* _Job_: Type out the complete listing below word for word, without its pictures.

* _Collected material_:

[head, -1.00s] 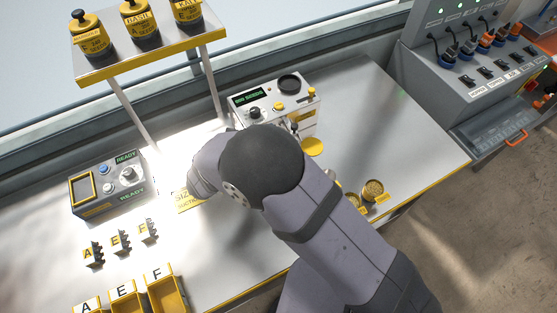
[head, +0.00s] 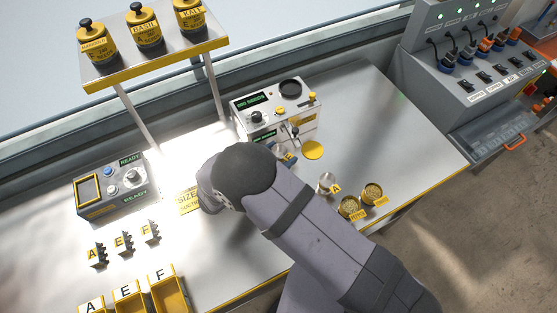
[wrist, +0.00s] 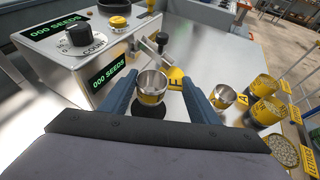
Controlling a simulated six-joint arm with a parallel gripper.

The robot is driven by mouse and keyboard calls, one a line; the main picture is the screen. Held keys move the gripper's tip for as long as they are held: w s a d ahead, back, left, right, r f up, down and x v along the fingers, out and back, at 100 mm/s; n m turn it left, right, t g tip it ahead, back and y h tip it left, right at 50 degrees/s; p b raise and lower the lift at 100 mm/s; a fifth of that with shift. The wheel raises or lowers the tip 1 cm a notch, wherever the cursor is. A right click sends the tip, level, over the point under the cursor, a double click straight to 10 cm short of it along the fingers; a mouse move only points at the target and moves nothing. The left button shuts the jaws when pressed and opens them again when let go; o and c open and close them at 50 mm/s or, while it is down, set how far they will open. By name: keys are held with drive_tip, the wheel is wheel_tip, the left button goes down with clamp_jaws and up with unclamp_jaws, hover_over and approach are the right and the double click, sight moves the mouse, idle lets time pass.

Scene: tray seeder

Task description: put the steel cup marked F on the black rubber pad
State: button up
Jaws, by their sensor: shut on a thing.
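A steel cup (wrist: 152,84) with a yellow band and a yellow letter tag stands upright between the two blue fingers of my gripper (wrist: 160,80) in the wrist view. My gripper is shut on this cup. The tag (wrist: 176,77) looks like F, but a finger partly covers it. The black round pad (wrist: 150,111) shows on the bench just below the cup; I cannot tell whether the cup touches it. In the head view my arm mostly hides the gripper and cup; only a blue fingertip and tag show beside the seed counter.
A second steel cup tagged A (wrist: 223,97) stands close to the right finger; it also shows in the head view (head: 326,182). Seed-filled cups (head: 372,192) stand further right. The seed counter (head: 275,107) with its levers stands close behind the gripper.

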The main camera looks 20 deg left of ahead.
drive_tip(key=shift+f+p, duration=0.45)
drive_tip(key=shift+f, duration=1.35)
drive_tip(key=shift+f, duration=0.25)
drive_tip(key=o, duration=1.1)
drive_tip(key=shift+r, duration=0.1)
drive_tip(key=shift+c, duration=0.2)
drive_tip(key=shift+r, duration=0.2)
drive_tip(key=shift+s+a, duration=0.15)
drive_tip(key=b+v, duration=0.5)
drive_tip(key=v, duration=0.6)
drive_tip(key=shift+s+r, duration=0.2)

* _Solution for this exercise_:
[head, -1.00s] 
[head, +0.00s] 
[wrist, +0.00s] 
Controlling a simulated six-joint arm with a parallel gripper.

The robot is driven by mouse and keyboard calls, one a line; the main picture is the screen. Held keys move the gripper's tip for as long as they are held: w s a d ahead, back, left, right, r f up, down and x v along the fingers, out and back, at 100 mm/s; n m turn it left, right, t g tip it ahead, back and y h tip it left, right at 50 degrees/s; p b raise and lower the lift at 100 mm/s; a fifth of that with shift. The wheel raises or lowers the tip 1 cm a notch, wherever the cursor is. A right click sends the tip, level, over the point under the cursor, a double click straight to 10 cm short of it along the fingers; a mouse move only points at the target and moves nothing. The left button shuts the jaws when pressed and opens them again when let go; o and c open and close them at 50 mm/s or, while it is down, set how far they will open. By name: keys are held with drive_tip, the wheel is wheel_tip, the left button goes down with clamp_jaws and up with unclamp_jaws, hover_over and approach are the right and the double click, sight moves the mouse, idle lets time pass.

Scene: tray seeder

Task description: put the steel cup marked F on the black rubber pad
State: button up
Jaws, by their sensor: shut on a thing.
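A steel cup (wrist: 152,84) with a yellow band and a yellow letter tag stands upright between the two blue fingers of my gripper (wrist: 160,80) in the wrist view. My gripper is shut on this cup. The tag (wrist: 176,77) looks like F, but a finger partly covers it. The black round pad (wrist: 150,111) shows on the bench just below the cup; I cannot tell whether the cup touches it. In the head view my arm mostly hides the gripper and cup; only a blue fingertip and tag show beside the seed counter.
A second steel cup tagged A (wrist: 223,97) stands close to the right finger; it also shows in the head view (head: 326,182). Seed-filled cups (head: 372,192) stand further right. The seed counter (head: 275,107) with its levers stands close behind the gripper.

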The main camera looks 20 deg left of ahead.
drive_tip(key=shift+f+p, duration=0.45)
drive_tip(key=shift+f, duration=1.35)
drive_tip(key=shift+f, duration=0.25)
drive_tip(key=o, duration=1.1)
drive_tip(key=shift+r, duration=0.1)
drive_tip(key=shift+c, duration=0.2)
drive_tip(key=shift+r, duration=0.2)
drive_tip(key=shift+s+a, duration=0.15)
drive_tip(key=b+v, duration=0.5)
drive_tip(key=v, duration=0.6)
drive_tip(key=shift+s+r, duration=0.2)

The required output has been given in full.